BIEN está lo que bien acaba, pero el PP tiene un nuevo problema en perspectiva y es difícil que lo pueda camuflar con el poder compartido en Andalucía. El problema es que en el resto de España Vox no ha comenzado aún su crecida y ya le lleva notable ventaja propagandística. Los populares han permitido que un partido que quiere liquidar las autonomías utilice una negociación autonómica para arrogarse un papel protagonista: a base de propuestas retráctiles, algunas estrambóticas –lo de la toma de Granada era un alarde de provocadora chulería–, se ha abierto sitio en la opinión pública nacional como cuchillo en mantequilla. Y ése era su único interés: obtener visibilidad gratuita ante unos votantes de derecha muy cabreados que ven con simpatía su rampante discurso esencialista. Al PP, cuyos dirigentes echan pestes de los de Abascal por las esquinas, le ha faltado paciencia o audacia para aguantar la mano decisiva y llevarlos al borde de sus contradicciones populistas obligándoles a elegir sin más entre Juanma Moreno o Susana Díaz.
Ahora tiene dos vías de agua. A babor la de Ciudadanos, que ha visto la ocasión de centrar su perfil impostando carita de asco mientras se beneficia del trato sin mancharse las manos. Y a estribor la de Vox, que toca briosas melodías de conservadurismo bizarro. Por un flanco se le escapan electores jóvenes y moderados; por el otro pierde el respaldo de los sectores cansados de la sedicente supremacía ideológica de la izquierda y del separatismo identitario. Entre ambos, el posmarianismo se está quedando emparedado, constreñido en el achique de espacios, limitado al cada vez más estrecho margen de un liberalismo pragmático. Vox no necesita ser creíble porque en la fase de expansión le basta con apelar a la emocionalidad de los impulsos primarios, y a Cs le conviene distanciarse de la pugna por el voto de Don Pelayo. El proyecto naranja, por más que cierta derecha lo llegase a ver como alternativa recia de un PP demasiado blando, pasa por una oferta basculante capaz de cerrar acuerdos con cualquiera que asuma parte de su ideario.
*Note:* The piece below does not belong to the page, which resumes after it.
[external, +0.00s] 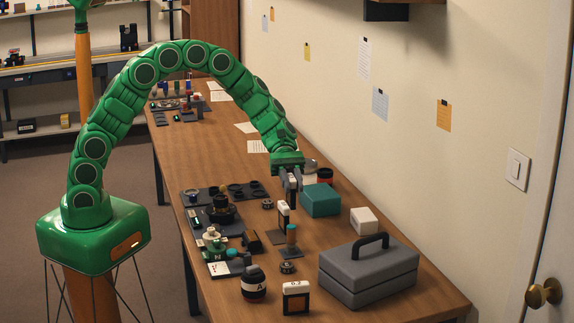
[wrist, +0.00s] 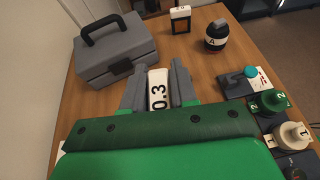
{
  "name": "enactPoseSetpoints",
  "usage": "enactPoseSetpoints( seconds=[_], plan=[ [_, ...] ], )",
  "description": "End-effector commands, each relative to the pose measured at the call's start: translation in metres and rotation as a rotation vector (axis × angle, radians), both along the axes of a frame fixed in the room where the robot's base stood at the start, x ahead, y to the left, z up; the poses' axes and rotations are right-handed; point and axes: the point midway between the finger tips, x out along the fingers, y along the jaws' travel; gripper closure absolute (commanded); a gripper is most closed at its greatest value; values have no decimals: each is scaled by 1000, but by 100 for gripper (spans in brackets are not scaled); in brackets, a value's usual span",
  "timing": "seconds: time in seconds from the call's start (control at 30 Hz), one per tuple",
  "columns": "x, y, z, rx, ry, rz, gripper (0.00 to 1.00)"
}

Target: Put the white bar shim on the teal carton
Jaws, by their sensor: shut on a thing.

En las elecciones territoriales va a haber sorpresas. A los de Casado les espera un sobresalto en plazas como Madrid o Valencia, donde muchos de sus antiguos simpatizantes están ansiosos de cambiar de papeleta. Y está por ver lo que suceda en Mellila o Ceuta, cuyo sentimiento de abandono puede haber encontrado la pista de aterrizaje perfecta. Como todo populismo, Vox ha abierto debates políticos y socioculturales que encandilan por su simpleza, y está, igual que Podemos hace cuatro años, en ese momento en que las críticas sólo aumentan su fortaleza. Por eso el pacto andaluz, con el PP obnubilado por la Presidencia, le ha servido de plataforma publicitaria para divulgar su estrategia. No es la Junta lo que le interesa, sino convertirse en la referencia de una cruzada contra la hegemonía moral de la izquierda.